(Prompt) Tally the lines that include "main". Output the number only.

-------------------------

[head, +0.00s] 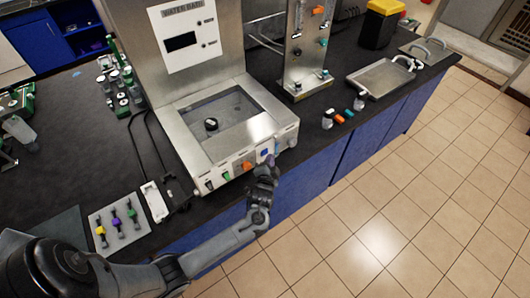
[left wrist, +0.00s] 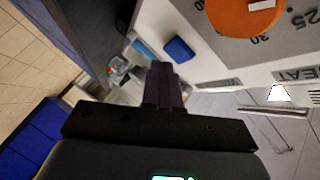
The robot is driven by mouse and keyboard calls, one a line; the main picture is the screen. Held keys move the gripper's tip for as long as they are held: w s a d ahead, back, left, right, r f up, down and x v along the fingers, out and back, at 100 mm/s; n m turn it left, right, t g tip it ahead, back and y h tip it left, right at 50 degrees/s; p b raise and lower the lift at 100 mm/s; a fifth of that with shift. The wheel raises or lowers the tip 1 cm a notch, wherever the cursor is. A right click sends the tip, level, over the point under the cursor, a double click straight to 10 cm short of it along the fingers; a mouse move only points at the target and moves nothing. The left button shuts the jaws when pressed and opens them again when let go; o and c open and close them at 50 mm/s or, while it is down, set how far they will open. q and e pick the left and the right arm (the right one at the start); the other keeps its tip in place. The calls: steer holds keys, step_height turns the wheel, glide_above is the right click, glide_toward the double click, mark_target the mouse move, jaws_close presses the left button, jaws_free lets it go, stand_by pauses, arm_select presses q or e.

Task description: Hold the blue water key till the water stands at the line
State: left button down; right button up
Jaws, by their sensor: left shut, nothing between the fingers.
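The water bath (head: 160,110) is a steel unit with an open basin in its top. A small round black thing (head: 211,124) shows in the basin. The water level and the line cannot be made out. The blue water key (head: 265,152) is on the front panel; it also shows in the left wrist view (left wrist: 179,50) on the pale panel. My left gripper (head: 268,164) is shut and empty, its fingertips close in front of the blue key. In the left wrist view the fingers (left wrist: 164,72) end beside the key; contact cannot be told. My right gripper is out of view.
An orange dial (head: 247,166) with a number scale sits left of the blue key. A rack with coloured-handled tools (head: 119,225) lies at the lower left. A steel stand (head: 303,85) and a metal tray (head: 380,78) are to the right. Open floor lies in front.

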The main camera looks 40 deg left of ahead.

-------------------------

(Answer to this task) 2